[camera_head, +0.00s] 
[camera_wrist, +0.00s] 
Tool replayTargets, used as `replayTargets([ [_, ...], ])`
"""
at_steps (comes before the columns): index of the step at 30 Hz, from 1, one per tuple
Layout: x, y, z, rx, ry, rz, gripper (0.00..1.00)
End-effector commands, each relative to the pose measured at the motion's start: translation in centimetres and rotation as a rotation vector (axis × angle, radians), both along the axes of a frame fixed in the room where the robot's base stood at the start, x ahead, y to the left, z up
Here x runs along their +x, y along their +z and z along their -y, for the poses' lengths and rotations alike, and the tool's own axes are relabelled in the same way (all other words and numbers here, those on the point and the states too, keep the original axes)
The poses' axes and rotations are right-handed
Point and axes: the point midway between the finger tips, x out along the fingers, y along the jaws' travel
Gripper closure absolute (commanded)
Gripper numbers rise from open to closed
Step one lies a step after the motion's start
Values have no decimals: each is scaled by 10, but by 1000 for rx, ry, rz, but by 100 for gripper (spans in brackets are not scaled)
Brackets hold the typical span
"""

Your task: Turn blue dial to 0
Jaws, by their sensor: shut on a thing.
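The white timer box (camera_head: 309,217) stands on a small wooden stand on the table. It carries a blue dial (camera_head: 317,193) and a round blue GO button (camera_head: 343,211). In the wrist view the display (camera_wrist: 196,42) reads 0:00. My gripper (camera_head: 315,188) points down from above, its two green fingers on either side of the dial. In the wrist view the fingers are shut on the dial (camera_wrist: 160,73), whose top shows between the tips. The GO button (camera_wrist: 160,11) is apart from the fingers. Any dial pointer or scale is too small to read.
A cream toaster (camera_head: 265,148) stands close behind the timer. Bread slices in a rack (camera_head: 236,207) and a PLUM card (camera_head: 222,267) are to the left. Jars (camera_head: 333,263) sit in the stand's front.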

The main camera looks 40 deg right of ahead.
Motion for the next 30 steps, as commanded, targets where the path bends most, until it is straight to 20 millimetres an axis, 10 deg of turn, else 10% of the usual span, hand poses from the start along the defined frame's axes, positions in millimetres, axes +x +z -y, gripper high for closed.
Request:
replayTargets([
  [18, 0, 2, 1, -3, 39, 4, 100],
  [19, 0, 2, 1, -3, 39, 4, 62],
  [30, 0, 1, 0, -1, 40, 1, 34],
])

____

Print all of the data exactly as it was given.

[camera_head, +0.00s] 
[camera_wrist, +0.00s] 
Tool replayTargets, used as `replayTargets([ [_, ...], ])`
"""
at_steps (comes before the columns): index of the step at 30 Hz, from 1, one per tuple
Layout: x, y, z, rx, ry, rz, gripper (0.00..1.00)
End-effector commands, each relative to the pose measured at the motion's start: translation in centimetres and rotation as a rotation vector (axis × angle, radians), both along the axes of a frame fixed in the room where the robot's base stood at the start, x ahead, y to the left, z up
Here x runs along their +x, y along their +z and z along their -y, for the poses' lengths and rotations alike, and the tool's own axes are relabelled in the same way (all other words and numbers here, those on the point and the states too, keep the original axes)
The poses' axes and rotations are right-handed
Point and axes: the point midway between the finger tips, x out along the fingers, y along the jaws' travel
Gripper closure absolute (commanded)
Gripper numbers rise from open to closed
Step one lies a step after the motion's start
Values have no decimals: each is scaled by 10, but by 1000 for rx, ry, rz, but by 100 for gripper (spans in brackets are not scaled)
Brackets hold the typical span
"""

Your task: Turn blue dial to 0
Jaws, by their sensor: shut on a thing.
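The white timer box (camera_head: 309,217) stands on a small wooden stand on the table. It carries a blue dial (camera_head: 317,193) and a round blue GO button (camera_head: 343,211). In the wrist view the display (camera_wrist: 196,42) reads 0:00. My gripper (camera_head: 315,188) points down from above, its two green fingers on either side of the dial. In the wrist view the fingers are shut on the dial (camera_wrist: 160,73), whose top shows between the tips. The GO button (camera_wrist: 160,11) is apart from the fingers. Any dial pointer or scale is too small to read.
A cream toaster (camera_head: 265,148) stands close behind the timer. Bread slices in a rack (camera_head: 236,207) and a PLUM card (camera_head: 222,267) are to the left. Jars (camera_head: 333,263) sit in the stand's front.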

The main camera looks 40 deg right of ahead.
Motion for the next 30 steps, as commanded, targets where the path bends most, until it is straight to 20 millimetres an axis, 10 deg of turn, else 10% of the usual span, hand poses from the start along the defined frame's axes, positions in millimetres, axes +x +z -y, gripper high for closed.
Request:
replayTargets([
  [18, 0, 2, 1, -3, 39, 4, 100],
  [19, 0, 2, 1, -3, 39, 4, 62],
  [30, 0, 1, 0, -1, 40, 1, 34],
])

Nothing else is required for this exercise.